While Lopez’s position is being eliminated “due to changing program needs of our college,” Stinson continued, “our decision was undergirded by his own actions, which included his failure to comply with basic administrative policies, his being the subject of regular complaints from students and faculty colleagues, and, in the end, his refusal even to attend meetings with his supervisors.”
He added, "Let me be absolutely clear: no faculty member, including Dr. Lopez, has been told, or would be told, they cannot discuss homosexuality."
In any case, things continue to change at the seminary. This fall it publicly affirmed its support for two female faculty members working in women’s theology, following an email from Patterson’s former chief of staff questioning their qualifications. And elsewhere in the seminary world, Karen Swallow Prior, a longtime professor of English at Liberty University and a vocal critic of President Trump, recently announced that she is leaving that institution for Southeastern Baptist Theological Seminary in North Carolina. In so doing, she cited concerns about academic freedom at Liberty and an interest in Southeastern's more "traditional" curriculum. Prior had previously endorsed a controversial 2018 gathering, Revoice, for gay Christians who agree with Baptist teachings about sexuality. Lopez had criticized her for doing so.

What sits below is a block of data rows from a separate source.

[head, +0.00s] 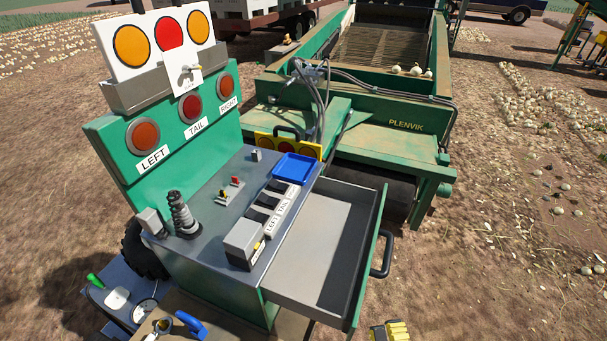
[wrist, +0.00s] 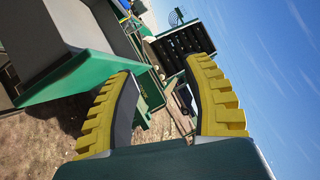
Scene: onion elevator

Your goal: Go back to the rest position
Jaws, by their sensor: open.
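My gripper (wrist: 165,112) shows in the wrist view with its two yellow ribbed fingers spread apart and nothing between them. In the head view only a yellow fingertip of my gripper (head: 390,331) shows at the bottom edge, right of the open drawer (head: 338,240) and apart from it. The drawer stands pulled out from the green control desk (head: 218,285) and looks empty. In the wrist view a grey and green box-like part, seemingly the drawer (wrist: 65,50), lies at the upper left, beside the fingers. The rest of my arm is hidden.
The desk top holds a blue tray (head: 297,168), a grey box (head: 243,243), a dark coiled post (head: 183,215) and labelled switches (head: 268,207). The drawer's handle (head: 382,254) juts right. A green machine (head: 400,125) stands behind. Open soil (head: 490,290) lies at the right.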

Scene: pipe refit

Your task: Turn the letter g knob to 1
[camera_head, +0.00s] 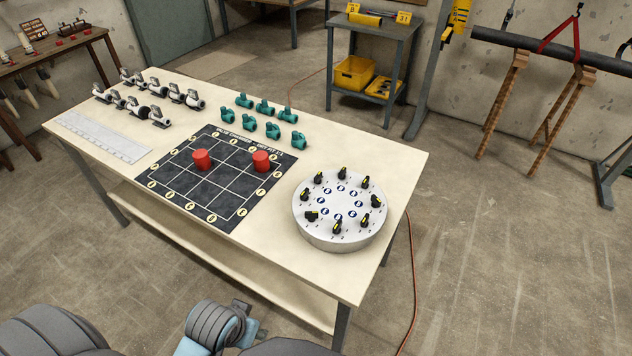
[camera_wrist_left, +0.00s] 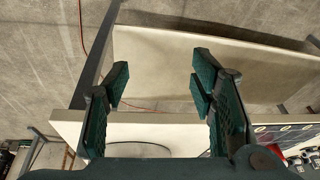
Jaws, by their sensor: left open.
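A round grey-white dial drum (camera_head: 330,236) stands near the front right of the worktable. Several black knobs (camera_head: 367,182) with yellow marks ring its top, outside a ring of blue letter discs (camera_head: 340,216). The letters and numbers are too small to read, so I cannot tell which knob is g or where it points. My left gripper (camera_wrist_left: 158,85) shows in the left wrist view, open and empty, with the table edge and lower shelf beyond its fingers. The drum is not between them. My right gripper is in neither view.
The worktable (camera_head: 400,160) also holds a black grid mat (camera_head: 225,195) with two red cylinders (camera_head: 202,160), teal pipe fittings (camera_head: 264,107), grey-white valves (camera_head: 158,117) and a white ruled sheet (camera_head: 103,136). Bare tabletop lies around the drum. An orange cable (camera_head: 414,275) runs along the floor.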

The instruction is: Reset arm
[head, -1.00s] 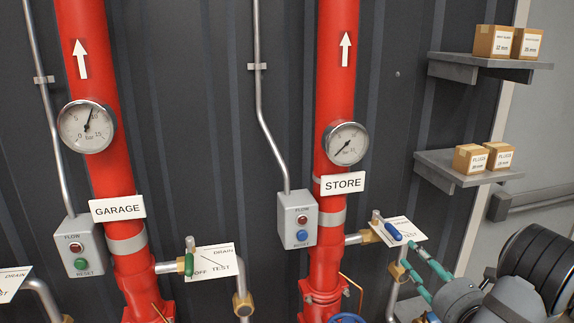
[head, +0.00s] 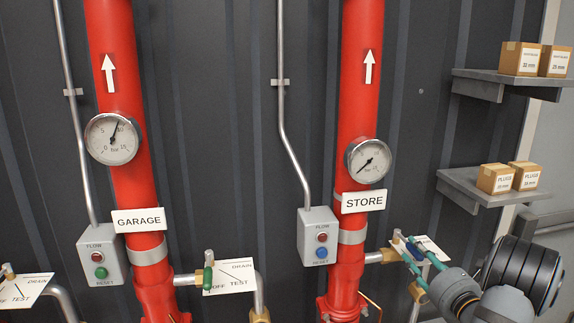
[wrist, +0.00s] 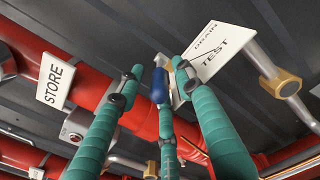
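My gripper (head: 407,249) is at the right in the head view, with teal fingers reaching to the STORE drain valve. The wrist view shows the teal fingers (wrist: 157,72) spread apart, with a gap between the tips. The blue valve handle (wrist: 158,86) shows in that gap, and I cannot tell whether a finger touches it. No object is seen gripped. The DRAIN/TEST plate (wrist: 212,50) lies just beyond the right finger. In the head view the fingers cover part of the valve and its plate (head: 432,248).
The STORE pipe (head: 358,100) and GARAGE pipe (head: 117,90) stand upright on the dark wall. A grey control box (head: 317,245) with red and blue buttons is left of the STORE pipe. Two shelves (head: 490,195) with small boxes stick out at the upper right.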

Things, of course, are changing for Lopez, too. To many, his story will read as a just-deserts morality tale. Others may sympathize with his position -- voiced in a recent podcast -- that administrative doublespeak is worse in the seminary world than it is in secular academe. Some may put a finer point on it all: that homophobia is a professional liability just about anywhere in academe.
As Lopez wrote in his American Greatness essay, “Just like that, I went from tenure in California to joblessness in Texas.”